Set problem
Find every line in the records below that holds the word "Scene" and copy it.

##### Source material

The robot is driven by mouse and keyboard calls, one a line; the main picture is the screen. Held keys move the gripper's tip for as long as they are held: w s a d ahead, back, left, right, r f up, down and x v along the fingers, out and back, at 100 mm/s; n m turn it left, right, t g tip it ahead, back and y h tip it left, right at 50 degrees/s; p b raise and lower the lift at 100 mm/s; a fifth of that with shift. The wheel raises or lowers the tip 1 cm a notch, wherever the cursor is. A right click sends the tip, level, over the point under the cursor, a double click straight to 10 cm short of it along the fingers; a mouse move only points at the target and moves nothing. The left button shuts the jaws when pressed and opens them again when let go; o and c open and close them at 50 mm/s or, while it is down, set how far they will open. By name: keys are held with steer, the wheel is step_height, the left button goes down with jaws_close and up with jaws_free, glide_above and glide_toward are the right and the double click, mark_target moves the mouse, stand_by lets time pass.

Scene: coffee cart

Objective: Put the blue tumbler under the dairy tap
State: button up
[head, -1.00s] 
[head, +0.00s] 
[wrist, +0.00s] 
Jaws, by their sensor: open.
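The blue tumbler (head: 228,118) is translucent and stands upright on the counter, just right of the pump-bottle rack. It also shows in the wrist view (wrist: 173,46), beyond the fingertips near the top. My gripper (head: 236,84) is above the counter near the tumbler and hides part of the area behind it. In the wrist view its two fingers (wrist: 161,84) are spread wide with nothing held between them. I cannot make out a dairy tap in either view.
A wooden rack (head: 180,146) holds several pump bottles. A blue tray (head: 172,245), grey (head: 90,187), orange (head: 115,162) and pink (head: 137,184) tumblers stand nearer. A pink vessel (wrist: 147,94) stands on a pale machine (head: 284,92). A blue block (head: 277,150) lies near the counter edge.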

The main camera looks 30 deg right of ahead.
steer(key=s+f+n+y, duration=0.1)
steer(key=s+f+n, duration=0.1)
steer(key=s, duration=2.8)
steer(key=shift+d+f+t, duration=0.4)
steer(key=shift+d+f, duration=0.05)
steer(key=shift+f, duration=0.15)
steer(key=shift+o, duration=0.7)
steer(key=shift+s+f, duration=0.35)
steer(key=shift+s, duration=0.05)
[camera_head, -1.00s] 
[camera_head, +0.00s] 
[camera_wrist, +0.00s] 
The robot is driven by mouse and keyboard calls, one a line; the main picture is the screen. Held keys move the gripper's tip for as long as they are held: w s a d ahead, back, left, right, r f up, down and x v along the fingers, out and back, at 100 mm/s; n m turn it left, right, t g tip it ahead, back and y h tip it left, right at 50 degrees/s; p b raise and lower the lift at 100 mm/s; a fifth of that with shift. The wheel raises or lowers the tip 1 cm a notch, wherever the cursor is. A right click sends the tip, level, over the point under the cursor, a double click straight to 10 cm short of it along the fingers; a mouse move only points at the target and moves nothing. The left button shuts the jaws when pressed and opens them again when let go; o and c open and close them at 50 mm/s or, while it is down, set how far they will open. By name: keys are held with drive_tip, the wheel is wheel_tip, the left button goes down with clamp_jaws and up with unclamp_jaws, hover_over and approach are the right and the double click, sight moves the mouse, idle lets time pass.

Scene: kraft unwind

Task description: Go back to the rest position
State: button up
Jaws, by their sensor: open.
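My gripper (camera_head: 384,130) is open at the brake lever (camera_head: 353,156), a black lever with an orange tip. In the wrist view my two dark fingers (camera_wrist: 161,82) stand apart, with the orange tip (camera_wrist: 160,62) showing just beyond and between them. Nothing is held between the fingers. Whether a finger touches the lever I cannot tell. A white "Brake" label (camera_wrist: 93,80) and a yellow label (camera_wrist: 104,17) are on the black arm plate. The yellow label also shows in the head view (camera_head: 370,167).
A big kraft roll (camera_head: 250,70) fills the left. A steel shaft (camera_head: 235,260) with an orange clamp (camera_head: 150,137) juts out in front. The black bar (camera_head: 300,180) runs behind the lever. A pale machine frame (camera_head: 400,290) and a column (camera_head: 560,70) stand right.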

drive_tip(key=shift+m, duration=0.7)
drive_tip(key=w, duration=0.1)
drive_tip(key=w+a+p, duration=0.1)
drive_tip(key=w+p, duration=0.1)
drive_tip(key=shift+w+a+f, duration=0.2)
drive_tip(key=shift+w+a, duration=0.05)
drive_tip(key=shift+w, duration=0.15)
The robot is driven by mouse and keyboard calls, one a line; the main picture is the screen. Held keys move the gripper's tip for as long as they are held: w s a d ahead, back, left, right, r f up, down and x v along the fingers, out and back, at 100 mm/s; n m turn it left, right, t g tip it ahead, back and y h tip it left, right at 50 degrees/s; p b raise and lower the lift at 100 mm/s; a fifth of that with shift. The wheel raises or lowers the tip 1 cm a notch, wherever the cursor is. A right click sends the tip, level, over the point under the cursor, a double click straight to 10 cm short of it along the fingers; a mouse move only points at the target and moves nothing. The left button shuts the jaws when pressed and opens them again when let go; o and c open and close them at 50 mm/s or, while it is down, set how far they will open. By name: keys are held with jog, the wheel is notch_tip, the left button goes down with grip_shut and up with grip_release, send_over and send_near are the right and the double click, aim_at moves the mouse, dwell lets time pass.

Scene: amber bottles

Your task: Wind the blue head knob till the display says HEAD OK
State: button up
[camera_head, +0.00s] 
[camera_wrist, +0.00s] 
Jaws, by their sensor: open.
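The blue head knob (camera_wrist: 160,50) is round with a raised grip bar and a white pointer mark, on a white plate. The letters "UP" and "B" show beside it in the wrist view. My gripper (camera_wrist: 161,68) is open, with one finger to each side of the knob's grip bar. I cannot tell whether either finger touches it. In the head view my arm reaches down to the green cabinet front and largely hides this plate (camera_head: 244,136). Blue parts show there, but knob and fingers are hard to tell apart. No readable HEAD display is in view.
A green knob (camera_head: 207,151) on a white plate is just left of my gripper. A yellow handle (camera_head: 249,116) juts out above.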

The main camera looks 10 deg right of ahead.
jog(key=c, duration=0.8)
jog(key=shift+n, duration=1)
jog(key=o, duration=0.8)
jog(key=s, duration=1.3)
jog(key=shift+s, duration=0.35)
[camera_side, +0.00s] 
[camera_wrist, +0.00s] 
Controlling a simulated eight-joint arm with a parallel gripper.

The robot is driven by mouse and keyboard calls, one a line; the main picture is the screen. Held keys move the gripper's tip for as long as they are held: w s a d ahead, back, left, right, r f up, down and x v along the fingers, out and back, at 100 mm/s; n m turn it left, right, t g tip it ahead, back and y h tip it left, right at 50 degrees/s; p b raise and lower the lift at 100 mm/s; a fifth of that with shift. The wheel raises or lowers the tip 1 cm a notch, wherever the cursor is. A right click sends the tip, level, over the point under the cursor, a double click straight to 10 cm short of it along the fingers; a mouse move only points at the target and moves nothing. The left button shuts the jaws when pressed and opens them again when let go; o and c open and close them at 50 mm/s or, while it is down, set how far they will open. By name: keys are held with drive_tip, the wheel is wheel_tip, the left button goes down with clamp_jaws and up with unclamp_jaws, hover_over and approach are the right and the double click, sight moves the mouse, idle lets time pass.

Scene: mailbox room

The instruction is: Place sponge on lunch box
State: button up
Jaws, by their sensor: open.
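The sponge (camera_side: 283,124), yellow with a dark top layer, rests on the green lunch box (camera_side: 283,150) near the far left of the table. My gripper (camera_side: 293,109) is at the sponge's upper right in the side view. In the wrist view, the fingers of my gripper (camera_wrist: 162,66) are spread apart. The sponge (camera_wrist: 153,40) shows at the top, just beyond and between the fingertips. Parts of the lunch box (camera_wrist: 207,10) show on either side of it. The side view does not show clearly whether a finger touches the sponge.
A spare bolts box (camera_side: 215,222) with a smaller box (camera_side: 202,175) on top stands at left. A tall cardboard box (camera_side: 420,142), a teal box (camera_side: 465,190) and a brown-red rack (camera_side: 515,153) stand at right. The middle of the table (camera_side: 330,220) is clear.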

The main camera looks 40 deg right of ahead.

##########

Complete response
Scene: coffee cart
Scene: kraft unwind
Scene: amber bottles
Scene: mailbox room

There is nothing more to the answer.